Ukrainian President Zelensky spent much of his annual
address to parliament on Oct. 20 highlighting his main achievements and
rehashing proposals to address lurking problems, particularly the recovery of
Donbas and Crimea. He boasted of the longest ceasefire in Donbas, which he said
has reached 86 days since the war began in 2014. “Is it ideal? No. Are there
violations? Yes. Are there attempts to undermine it? Absolutely. But it needs
to be recognized that the number of shootings have significantly diminished. We
have one casualty in fighting from all these days,” Zelensky said.

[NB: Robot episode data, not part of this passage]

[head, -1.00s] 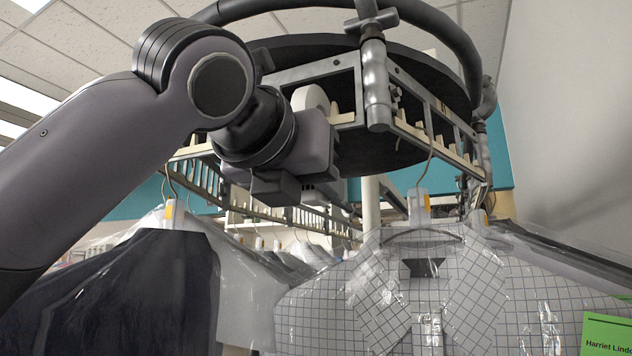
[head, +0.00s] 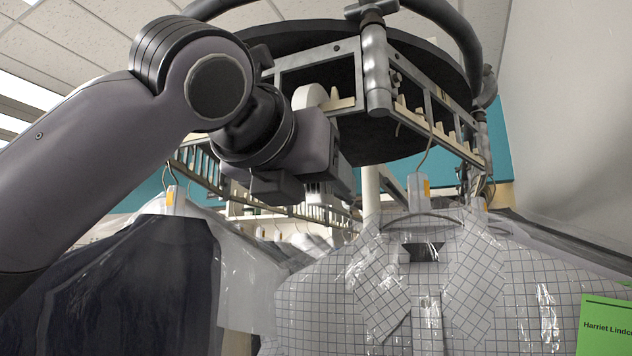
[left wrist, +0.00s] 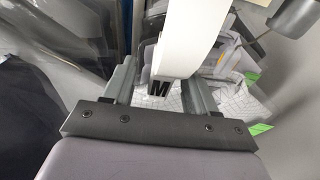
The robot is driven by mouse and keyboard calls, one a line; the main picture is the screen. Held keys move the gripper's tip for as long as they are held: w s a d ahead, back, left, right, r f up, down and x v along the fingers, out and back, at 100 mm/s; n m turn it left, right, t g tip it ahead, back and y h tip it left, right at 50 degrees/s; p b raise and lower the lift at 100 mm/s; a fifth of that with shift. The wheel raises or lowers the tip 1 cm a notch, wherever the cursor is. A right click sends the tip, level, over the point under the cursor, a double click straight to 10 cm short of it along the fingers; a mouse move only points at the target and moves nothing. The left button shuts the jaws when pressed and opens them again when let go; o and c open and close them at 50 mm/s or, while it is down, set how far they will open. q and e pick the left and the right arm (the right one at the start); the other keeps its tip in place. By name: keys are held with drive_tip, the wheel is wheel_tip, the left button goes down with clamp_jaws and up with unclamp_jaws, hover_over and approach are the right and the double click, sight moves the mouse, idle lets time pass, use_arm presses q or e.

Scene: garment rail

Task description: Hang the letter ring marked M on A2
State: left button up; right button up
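The fingers appear closed on the ring, which extends upward and away. In the head view my left gripper (head: 318,192) is partly hidden by its own wrist, below the round rail. A white curved piece (head: 308,97) shows above the wrist and looks like the same ring. The rail (head: 318,62) has pale pegs along its frame; no A2 label can be read. My right gripper is not in view.
A checked shirt in plastic (head: 425,285) hangs from the rail's right side, with a green name tag (head: 606,328). A dark garment in plastic (head: 130,280) hangs at the left. A lower slotted rail (head: 205,170) runs behind my wrist. A grey wall stands right.

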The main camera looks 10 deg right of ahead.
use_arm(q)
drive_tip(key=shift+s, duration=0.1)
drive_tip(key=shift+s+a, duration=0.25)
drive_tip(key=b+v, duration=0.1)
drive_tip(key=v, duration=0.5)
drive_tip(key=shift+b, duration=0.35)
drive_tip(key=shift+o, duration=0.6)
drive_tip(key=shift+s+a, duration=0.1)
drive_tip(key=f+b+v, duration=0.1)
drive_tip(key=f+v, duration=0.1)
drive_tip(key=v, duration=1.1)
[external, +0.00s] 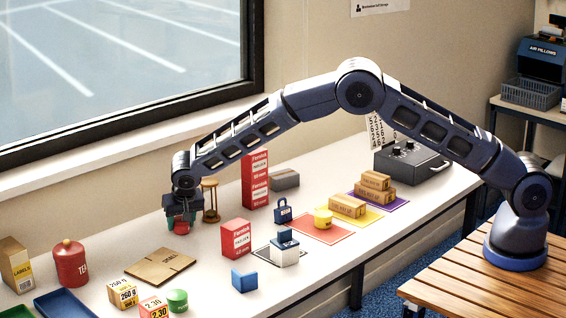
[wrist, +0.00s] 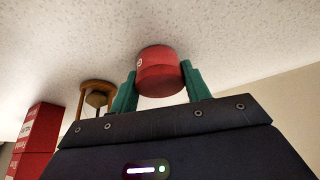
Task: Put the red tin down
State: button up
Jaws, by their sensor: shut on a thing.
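The red tin (wrist: 160,75) is a short round tin, held between the two green fingers of my gripper (wrist: 159,85) in the wrist view. In the external view my gripper (external: 182,222) is low over the white table, at its far side near the window, and the red tin (external: 181,228) shows at its fingertips. The gripper is shut on the tin. I cannot tell whether the tin's base touches the table.
An hourglass (external: 210,200) stands close to the right of my gripper, with a tall red box (external: 254,180) beyond it. A shorter red box (external: 236,238), a flat carton (external: 160,265) and a red tea canister (external: 70,264) stand nearer. Table around the gripper's left is bare.

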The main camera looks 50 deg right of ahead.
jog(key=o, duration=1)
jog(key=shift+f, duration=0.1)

He called
for creating special economic conditions in occupied Donetsk and Luhansk,
including tax and customs preferences, providing insurance for
military-political risks for investors and holding arbitrage based on
international standards.
The president’s opponents in parliament offered harsh
criticism for his address afterwards, dismissing it as a final stump speech of
accomplishments ahead of the Oct. 25 local elections. “It can be argued to what
extent Zelensky is a good actor. But he is certainly better as an actor than
president. This is the main, single impression from his speech from the
parliamentary tribune,” said Serhiy Rakhmanin, the head of the neoliberal Voice
party parliamentary faction. Regarding Donbas and Crimea, he pointed out that
“a plan had been announced on returning people and territory,” referring to an earlier report. Yet “I
didn’t hear any plan,” Rakhmanin said.
Zenon Zawada: We found
nothing new or innovative from Zelensky’s speech to parliament. We largely
agree with the view that it was a campaign speech days ahead of the vote, and
it wasn’t very convincing, at least from an informed point of view. The notion
that there’s a ceasefire in Donbas has been largely discreditedat this point, with more than one war-related casualty reported than Zelensky
has alleged.
The economic incentives for Donbas might be
valuable on a theoretical level, but the proposal won’t induce peace on the
ground. In our view, no amount of such incentives will restore trust among the
residents of Donbas, fully immersed in Putin’s Russian World at this point, in
the Ukrainian government. A Kyiv International Institute of Sociology poll, conducted on Oct. 17-19, revealed that more Ukrainians
oppose such economic breaks (45.3%) than support them (33.5%). At the same
time, the poll revealed the proposal is most popular in Ukraine’s eastern
regions, which could deliver a few votes.